I think this is a mash up of “bigger piece of the pie” (share of something) and “sweeten the pot” (make something more desirable).  Pie and pot are three letter words starting with p, increasing the confusion.  Also in poker the pot is the collection of money to be won, often being divided in card games so that one may get a “share” of the pot.   Thanks to Martin Pietrucha who heard this in a presentation.

Don’t get caught with the hot potato when it goes off

This crazy mess was heard on a conference call.  It is a mash up of “hot potato” and “playing with a live grenade”, both describing something dangerous or difficult to deal with.  The speaker was urging people to move problems along.  The speaker may have also been thinking of the German hand grenade called the potato masher.  The Model 24 Stielhandgranate was the standard hand grenade of the German Army from the end of World War I until the end of World War II. The very distinctive appearance led to its being called a “stick grenade”, or a “potato masher” in British Army slang.  Thank you to Yvonne Stam for hearing this one and passing it along, so to speak….

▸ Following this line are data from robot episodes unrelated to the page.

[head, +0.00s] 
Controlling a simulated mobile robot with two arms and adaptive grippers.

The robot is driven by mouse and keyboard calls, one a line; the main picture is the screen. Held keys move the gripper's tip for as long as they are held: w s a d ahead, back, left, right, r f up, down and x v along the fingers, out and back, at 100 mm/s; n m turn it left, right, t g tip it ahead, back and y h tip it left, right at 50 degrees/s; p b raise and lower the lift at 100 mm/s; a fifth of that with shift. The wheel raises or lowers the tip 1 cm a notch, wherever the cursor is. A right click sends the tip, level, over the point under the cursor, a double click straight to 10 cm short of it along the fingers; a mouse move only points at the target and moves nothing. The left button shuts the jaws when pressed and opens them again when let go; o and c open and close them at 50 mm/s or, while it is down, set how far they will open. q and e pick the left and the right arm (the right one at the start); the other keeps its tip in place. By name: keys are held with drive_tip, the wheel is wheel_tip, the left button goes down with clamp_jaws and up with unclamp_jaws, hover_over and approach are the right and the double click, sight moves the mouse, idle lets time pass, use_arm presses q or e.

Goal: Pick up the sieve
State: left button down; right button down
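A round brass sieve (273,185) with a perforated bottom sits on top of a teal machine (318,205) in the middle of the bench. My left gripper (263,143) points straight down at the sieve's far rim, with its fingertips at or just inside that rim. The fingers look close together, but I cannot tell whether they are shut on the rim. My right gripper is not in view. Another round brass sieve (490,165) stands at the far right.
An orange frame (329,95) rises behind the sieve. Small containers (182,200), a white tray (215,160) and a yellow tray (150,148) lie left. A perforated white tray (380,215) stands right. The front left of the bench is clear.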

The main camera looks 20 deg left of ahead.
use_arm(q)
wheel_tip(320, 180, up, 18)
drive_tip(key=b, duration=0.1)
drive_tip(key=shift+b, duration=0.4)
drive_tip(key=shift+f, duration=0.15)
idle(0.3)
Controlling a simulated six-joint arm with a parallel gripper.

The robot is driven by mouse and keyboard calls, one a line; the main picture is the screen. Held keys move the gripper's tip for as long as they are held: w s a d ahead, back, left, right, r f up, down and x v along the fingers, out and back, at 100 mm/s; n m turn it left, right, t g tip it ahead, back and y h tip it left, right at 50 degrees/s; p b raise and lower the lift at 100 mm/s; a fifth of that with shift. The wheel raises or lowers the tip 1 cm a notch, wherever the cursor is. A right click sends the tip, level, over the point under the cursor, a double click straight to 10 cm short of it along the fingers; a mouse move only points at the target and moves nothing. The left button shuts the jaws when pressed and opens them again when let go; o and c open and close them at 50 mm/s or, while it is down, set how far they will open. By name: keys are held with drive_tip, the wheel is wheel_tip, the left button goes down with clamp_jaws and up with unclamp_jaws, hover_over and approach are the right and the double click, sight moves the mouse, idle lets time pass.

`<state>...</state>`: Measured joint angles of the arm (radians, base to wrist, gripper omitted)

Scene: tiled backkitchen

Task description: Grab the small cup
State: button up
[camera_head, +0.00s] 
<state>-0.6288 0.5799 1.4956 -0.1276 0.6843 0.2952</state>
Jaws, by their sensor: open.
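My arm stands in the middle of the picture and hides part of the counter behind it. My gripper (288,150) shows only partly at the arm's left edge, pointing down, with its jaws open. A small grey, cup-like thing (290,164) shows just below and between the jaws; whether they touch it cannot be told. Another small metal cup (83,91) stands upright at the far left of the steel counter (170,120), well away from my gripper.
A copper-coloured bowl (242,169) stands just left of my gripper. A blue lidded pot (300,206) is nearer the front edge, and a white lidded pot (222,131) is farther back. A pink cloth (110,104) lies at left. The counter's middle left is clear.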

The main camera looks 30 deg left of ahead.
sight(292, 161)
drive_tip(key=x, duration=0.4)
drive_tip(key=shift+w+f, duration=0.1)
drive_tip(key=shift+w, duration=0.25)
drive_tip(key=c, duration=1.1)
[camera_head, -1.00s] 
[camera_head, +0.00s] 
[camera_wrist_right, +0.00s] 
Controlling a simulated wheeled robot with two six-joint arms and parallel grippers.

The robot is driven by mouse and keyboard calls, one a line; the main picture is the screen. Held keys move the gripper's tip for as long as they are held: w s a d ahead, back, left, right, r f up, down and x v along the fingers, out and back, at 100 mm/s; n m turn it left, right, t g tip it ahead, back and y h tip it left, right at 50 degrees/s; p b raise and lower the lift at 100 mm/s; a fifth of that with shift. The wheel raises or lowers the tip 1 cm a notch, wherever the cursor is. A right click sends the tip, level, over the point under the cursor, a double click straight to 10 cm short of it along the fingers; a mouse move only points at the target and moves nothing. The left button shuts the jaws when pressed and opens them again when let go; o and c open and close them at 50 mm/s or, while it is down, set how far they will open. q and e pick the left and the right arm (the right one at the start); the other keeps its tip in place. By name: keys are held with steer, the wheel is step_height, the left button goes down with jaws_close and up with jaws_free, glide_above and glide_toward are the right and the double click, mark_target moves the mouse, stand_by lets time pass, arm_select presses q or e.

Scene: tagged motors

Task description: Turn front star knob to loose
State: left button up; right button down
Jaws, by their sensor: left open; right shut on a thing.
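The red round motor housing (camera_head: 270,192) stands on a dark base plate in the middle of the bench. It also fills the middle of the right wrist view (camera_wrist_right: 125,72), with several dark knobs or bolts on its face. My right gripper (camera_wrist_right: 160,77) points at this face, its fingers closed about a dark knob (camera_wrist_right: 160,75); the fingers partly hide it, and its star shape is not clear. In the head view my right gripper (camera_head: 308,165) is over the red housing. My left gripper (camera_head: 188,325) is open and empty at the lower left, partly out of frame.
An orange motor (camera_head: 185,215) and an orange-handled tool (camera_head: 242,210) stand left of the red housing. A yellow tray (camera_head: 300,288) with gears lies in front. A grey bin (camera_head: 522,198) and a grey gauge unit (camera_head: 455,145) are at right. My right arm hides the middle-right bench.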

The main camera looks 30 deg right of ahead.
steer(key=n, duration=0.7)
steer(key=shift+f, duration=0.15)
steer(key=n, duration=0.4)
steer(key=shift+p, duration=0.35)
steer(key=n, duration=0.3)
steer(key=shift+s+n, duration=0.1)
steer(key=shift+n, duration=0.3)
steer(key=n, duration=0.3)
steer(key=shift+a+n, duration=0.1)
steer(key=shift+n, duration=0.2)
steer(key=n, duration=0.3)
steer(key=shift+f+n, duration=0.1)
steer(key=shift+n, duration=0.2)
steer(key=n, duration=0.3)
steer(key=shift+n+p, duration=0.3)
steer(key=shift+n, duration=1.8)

That really took the starch out of my sails

This is a conflation of several phrases.  The speaker was talking about his near death experience while cycling, so “it knocked the starch out of me” (to be beat up severely) may be in the mix, but I think the better phrase is “it took the starch out of me” (it made me tired or weak) as he was scared.  The other phrase is probably “it knocked the wind out of my sails” (heavy blow to the body) rather than “taking the wind out of my sails” (challenging someone’s boasting or arrogance).  A big shout out to Tom Justice for sending this one in!

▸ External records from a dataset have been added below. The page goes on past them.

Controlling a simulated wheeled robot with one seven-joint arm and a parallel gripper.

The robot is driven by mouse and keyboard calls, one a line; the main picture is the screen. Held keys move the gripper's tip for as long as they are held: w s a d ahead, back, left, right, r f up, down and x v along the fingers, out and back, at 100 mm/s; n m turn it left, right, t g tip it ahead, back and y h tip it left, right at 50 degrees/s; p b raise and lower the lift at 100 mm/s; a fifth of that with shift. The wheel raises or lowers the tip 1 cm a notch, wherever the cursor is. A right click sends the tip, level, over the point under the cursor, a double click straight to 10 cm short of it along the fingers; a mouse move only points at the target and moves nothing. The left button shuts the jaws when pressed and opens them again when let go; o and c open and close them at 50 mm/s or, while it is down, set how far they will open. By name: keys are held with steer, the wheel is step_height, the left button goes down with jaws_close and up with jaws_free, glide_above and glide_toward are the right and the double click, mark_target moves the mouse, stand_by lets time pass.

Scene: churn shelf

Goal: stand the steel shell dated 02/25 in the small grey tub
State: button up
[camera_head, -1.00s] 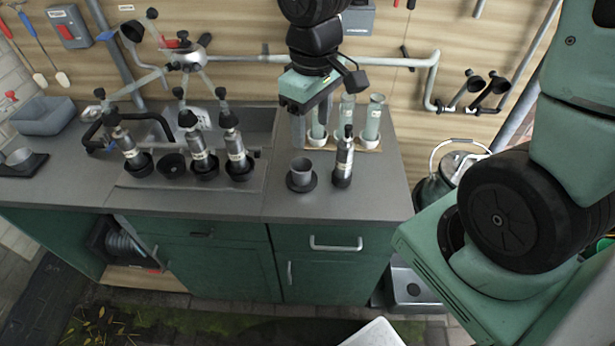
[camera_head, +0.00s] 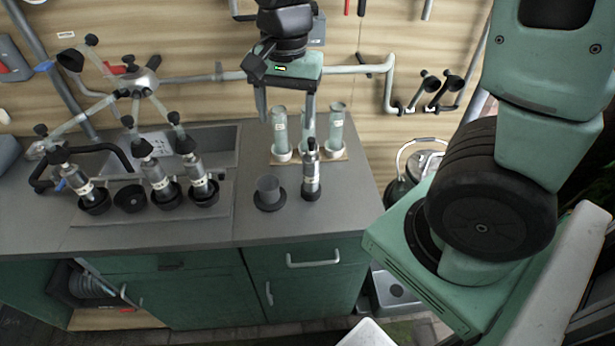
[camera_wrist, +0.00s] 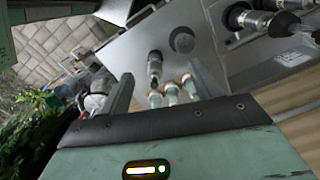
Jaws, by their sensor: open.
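Several steel shells with black tops and pale labels stand on the counter. One shell (camera_head: 311,172) stands alone right of the cup. Three others, a left (camera_head: 78,186), a middle (camera_head: 160,178) and a right (camera_head: 200,182), stand in black holders. The labels are too small to read, so I cannot tell which is dated 02/25. A grey tub (camera_head: 7,152) is cut off at the left edge. My gripper (camera_head: 286,112) is open and empty, above the counter's back right. In the wrist view, the lone shell (camera_wrist: 154,68) appears between its fingers (camera_wrist: 162,82).
An empty black holder (camera_head: 130,199) sits among the left shells. The counter's front middle is clear.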

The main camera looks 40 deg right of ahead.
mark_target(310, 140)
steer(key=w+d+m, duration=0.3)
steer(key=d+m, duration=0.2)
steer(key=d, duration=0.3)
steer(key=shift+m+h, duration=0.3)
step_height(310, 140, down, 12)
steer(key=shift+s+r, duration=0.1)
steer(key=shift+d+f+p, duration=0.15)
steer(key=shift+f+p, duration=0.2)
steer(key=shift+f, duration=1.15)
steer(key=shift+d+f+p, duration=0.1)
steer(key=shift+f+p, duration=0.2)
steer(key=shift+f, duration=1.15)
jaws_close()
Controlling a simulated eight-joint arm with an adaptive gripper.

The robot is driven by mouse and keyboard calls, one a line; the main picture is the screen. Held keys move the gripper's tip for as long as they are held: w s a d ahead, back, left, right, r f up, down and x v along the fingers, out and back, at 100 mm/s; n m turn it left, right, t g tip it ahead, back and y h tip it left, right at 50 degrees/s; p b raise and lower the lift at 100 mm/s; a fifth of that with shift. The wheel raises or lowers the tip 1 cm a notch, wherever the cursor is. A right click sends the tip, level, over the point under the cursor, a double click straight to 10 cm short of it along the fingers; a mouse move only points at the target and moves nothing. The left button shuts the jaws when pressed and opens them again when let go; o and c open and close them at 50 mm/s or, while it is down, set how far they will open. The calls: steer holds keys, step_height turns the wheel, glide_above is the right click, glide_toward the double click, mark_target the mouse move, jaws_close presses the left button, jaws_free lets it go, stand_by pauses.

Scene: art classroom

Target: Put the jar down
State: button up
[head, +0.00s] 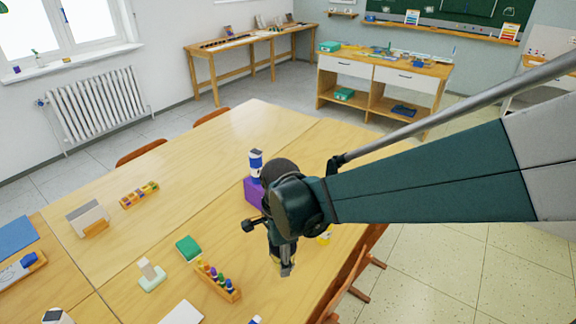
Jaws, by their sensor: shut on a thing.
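My gripper (286,268) points down over the light wooden table (240,125), right of the middle of its near part. It is shut on the jar, which is mostly hidden by the fingers and wrist; only a small yellowish patch shows beside the fingertips. I cannot tell whether the jar touches the table. A blue and white container (255,162) stands upright on a purple box (254,191), behind and left of my wrist. A yellow item (325,236) shows partly past the right side of the gripper.
A wooden rack of coloured bottles (218,281), a green block (188,248) and a pale green-based stand (151,274) lie left of the gripper. A divided tray (139,195) and a card holder (90,220) are farther left. The far table top is clear. Chairs line the right edge.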

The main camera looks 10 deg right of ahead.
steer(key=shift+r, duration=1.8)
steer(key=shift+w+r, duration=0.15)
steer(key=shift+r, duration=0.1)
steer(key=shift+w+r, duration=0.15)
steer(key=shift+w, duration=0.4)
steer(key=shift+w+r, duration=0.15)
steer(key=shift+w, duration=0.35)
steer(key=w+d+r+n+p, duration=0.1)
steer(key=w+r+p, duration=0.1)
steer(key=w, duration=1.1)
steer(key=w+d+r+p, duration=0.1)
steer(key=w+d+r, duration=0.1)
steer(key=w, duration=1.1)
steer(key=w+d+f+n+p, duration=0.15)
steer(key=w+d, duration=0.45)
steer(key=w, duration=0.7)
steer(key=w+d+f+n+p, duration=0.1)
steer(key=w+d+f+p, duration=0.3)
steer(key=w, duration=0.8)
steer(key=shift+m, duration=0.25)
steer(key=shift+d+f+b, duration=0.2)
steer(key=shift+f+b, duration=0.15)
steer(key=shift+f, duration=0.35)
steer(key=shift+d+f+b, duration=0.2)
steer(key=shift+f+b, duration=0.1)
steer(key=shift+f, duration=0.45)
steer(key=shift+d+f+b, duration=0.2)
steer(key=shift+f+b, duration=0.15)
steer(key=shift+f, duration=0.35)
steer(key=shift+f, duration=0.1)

Wake up and smell the roses

This common malaphor (many hits on the internet) is a mixture of “wake up and smell the coffee” (try to pay attention to what is going on), “come up smelling like a rose” (succeeding from a bad situation) and “stop and smell the roses” (enjoy what’s around you).  The latter was a title to a 1974 hit song by Mac Davis.  This malaphor is similar to “please stop and smell the daisies” published on August 30, 2013.  Many thanks to Sam Edelmann for unintentionally uttering this one and passing it along!

Mac Davis - Stop And Smell The Roses Records, CDs and LPs

Throwing red meat on the fire

This great mash up of “adding fuel to the fire” (making matters worse) and “throwing red meat” (appease or excite followers) was just heard on the local NPR station, WESA.   The speaker may have been thinking of old Boy Scout days of dangling meat on a campfire.   Certainly in most cases red meat needs to be cooked, so it makes sense that the two phrases were mixed up in the recesses of the brain.   The mind is like a big cookie jar, and sometimes when you pull a cookie out it breaks, and you are left with halves of two different cookies.  That is what we do with idioms and phrases, on occasion, and the result is a delectable malaphor.  A big thanks to Rob Blackburn for sending this one in!

Red meat

They really can hold their water

The Waterboy

The Waterboy (Photo credit: Wikipedia)

We’re not talking camels here, but a sports description.  The speaker has mixed “hold their own” (do as well as anyone else), the phrase the speaker meant to say, and “not hold water” (an argument or opinion that can be shown to be wrong).  Perhaps the speaker was also thinking of those folks that literally hold water for athletes, such as The Waterboy?   A big thanks to Justin Taylor, who certainly does not need to hold water for anyone, for sending this one in!